(Rows about robot tasks)
-*-*-

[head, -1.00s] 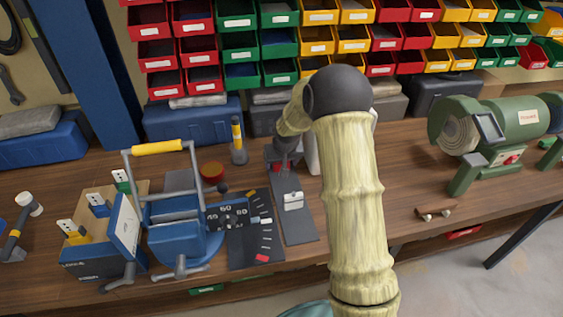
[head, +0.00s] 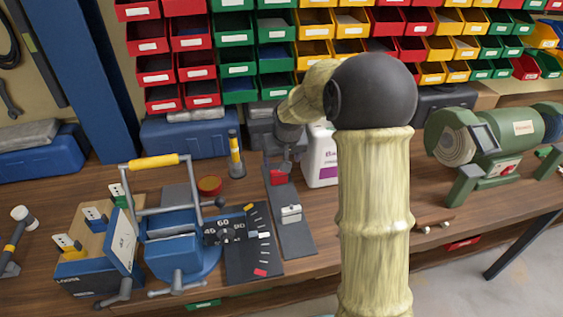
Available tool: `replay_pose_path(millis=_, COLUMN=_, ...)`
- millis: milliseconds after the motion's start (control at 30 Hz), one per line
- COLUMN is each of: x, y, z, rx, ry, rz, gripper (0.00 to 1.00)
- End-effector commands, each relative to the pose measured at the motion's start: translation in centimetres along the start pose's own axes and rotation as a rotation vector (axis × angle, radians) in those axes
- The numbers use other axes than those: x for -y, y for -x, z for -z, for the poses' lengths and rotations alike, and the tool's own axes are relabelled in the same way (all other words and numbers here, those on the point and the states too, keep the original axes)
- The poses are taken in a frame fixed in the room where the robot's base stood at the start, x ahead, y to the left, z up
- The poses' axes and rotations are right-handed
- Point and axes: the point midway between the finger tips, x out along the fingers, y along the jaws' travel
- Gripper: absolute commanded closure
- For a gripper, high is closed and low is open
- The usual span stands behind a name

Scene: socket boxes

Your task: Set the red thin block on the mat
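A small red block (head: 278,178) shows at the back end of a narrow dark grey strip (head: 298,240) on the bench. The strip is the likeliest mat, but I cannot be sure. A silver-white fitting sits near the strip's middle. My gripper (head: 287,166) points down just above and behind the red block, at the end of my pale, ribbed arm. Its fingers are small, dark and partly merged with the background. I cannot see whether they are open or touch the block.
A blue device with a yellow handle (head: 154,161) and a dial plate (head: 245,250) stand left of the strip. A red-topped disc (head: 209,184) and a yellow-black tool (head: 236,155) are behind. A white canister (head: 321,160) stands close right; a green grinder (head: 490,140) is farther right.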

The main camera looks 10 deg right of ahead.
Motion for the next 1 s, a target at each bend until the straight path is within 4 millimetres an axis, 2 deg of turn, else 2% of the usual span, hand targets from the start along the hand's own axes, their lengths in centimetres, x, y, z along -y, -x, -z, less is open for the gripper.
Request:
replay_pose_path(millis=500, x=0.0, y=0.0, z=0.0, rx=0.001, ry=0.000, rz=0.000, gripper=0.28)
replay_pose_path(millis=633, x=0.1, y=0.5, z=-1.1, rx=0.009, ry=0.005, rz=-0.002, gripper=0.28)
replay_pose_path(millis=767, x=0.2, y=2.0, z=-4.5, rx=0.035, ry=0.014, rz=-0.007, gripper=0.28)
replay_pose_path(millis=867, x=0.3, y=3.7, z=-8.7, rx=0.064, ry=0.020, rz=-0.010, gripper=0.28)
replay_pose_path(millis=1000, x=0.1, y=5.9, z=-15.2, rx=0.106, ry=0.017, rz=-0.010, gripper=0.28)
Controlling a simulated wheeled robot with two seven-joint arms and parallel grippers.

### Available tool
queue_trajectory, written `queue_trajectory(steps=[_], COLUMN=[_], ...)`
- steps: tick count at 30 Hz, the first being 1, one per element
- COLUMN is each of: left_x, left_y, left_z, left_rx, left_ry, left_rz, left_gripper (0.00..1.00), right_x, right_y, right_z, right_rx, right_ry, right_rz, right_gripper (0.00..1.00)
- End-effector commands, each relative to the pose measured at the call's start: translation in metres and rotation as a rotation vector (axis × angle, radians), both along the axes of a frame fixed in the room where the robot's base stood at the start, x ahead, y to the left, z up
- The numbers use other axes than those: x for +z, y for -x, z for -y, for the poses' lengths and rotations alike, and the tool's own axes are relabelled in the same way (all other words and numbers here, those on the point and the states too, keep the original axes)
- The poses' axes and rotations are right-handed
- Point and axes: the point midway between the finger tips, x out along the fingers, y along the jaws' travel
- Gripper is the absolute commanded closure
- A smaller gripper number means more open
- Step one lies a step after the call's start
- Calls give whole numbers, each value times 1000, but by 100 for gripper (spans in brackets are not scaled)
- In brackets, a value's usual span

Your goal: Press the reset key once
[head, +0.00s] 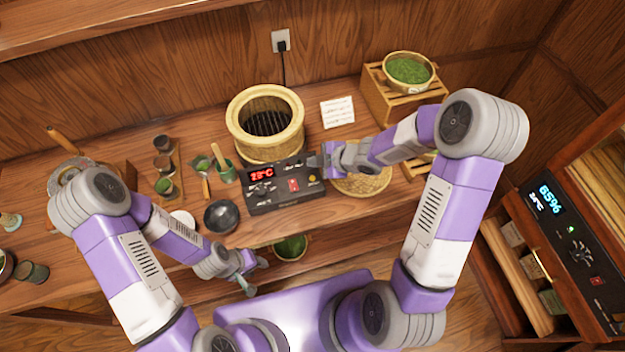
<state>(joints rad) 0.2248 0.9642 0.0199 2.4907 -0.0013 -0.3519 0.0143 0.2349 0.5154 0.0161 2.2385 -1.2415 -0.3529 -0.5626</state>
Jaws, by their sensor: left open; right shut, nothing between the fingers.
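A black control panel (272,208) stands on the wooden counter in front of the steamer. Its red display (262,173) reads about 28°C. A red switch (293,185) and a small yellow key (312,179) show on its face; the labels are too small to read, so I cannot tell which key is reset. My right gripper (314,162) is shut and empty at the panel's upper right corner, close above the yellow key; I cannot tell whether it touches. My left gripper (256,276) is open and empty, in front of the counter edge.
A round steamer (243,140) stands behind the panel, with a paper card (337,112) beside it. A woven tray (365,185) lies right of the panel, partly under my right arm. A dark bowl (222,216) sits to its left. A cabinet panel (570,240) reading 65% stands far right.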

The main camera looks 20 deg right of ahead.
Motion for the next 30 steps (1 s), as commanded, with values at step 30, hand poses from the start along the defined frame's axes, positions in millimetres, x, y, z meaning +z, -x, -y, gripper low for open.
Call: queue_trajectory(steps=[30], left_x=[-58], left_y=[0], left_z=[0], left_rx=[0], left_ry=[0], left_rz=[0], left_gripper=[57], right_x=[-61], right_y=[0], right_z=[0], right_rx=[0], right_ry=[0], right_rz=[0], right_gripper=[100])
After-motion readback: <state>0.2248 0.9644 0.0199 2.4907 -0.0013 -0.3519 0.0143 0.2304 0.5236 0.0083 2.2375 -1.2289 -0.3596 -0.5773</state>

-*-*-

Starting at the first line of the material, output exactly the lines up to and including the one with "in those axes". Do not include the pictures.

[head, -1.00s] 
[head, +0.00s] 
Available tool: `replay_pose_path(millis=_, COLUMN=_, ...)`
- millis: milliseconds after the motion's start (control at 30 Hz), one per line
- COLUMN is each of: x, y, z, rx, ry, rz, gripper (0.00 to 1.00)
- End-effector commands, each relative to the pose measured at the motion's start: translation in centimetres along the start pose's own axes and rotation as a rotation vector (axis × angle, radians) in those axes

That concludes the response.